— begin —

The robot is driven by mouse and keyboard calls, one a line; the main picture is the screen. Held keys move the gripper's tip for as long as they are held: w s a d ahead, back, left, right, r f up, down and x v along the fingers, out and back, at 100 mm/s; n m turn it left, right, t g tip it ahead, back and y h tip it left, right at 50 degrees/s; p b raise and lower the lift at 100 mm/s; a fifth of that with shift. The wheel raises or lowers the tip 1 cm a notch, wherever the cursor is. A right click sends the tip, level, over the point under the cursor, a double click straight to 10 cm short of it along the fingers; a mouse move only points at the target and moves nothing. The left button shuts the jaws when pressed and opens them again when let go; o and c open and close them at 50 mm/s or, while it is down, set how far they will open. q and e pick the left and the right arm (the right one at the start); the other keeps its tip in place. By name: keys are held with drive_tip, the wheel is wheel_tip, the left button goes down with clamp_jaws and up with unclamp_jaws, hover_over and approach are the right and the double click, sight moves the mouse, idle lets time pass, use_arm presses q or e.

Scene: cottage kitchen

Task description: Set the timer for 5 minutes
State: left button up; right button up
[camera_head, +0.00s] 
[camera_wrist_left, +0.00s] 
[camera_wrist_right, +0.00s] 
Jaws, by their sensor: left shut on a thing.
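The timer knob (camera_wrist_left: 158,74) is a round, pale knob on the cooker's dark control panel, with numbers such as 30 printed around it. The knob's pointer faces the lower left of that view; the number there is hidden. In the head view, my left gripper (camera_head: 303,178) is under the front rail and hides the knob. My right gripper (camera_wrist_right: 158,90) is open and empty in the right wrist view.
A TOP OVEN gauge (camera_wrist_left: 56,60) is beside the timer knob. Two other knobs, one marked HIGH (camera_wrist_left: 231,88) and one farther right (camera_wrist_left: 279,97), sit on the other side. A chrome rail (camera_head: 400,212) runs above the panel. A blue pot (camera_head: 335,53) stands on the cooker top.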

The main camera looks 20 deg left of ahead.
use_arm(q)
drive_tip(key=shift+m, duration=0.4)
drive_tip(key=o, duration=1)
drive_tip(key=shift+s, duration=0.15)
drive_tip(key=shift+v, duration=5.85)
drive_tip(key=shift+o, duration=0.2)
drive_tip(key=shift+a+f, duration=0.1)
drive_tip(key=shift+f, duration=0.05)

— end —
— begin —

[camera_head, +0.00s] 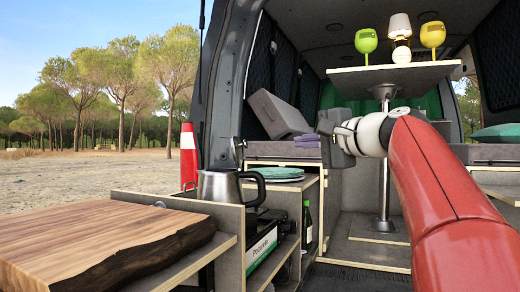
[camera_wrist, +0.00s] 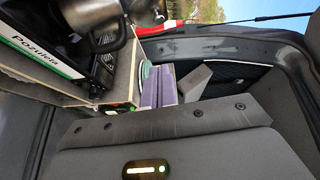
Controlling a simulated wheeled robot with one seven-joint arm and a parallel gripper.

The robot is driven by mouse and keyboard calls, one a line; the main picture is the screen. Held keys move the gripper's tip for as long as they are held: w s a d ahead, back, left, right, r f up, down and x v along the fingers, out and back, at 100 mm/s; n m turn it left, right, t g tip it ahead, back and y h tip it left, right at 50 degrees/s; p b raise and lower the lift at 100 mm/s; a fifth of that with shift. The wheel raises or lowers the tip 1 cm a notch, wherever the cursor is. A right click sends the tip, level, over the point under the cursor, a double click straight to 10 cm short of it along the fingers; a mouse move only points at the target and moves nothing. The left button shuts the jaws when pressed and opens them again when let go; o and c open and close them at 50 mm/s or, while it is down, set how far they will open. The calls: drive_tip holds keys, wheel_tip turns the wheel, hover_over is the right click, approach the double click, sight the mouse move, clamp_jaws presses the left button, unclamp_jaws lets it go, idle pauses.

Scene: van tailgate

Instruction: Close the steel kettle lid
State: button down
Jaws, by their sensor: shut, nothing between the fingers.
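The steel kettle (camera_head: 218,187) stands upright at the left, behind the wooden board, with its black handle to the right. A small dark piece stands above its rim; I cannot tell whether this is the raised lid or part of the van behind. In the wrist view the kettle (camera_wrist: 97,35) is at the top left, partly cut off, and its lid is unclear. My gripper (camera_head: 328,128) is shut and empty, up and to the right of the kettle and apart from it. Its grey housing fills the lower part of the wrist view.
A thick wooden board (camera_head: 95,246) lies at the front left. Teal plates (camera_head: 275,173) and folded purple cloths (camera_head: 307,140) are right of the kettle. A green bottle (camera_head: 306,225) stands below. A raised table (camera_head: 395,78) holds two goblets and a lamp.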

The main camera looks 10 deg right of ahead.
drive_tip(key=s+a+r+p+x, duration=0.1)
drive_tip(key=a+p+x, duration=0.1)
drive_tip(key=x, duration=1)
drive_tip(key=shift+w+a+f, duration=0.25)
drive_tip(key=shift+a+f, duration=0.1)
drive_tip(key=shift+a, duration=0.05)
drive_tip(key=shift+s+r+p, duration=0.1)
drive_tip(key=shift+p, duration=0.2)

— end —

Look above for the line with "[camera_wrist, +0.00s]", then print it and each line after it down to and including the line with "Controlling a simulated". Leave out the pictures and keep the wording exact.

■ Answer to this problem:
[camera_wrist, +0.00s] 
Controlling a simulated wheeled robot with one seven-joint arm and a parallel gripper.

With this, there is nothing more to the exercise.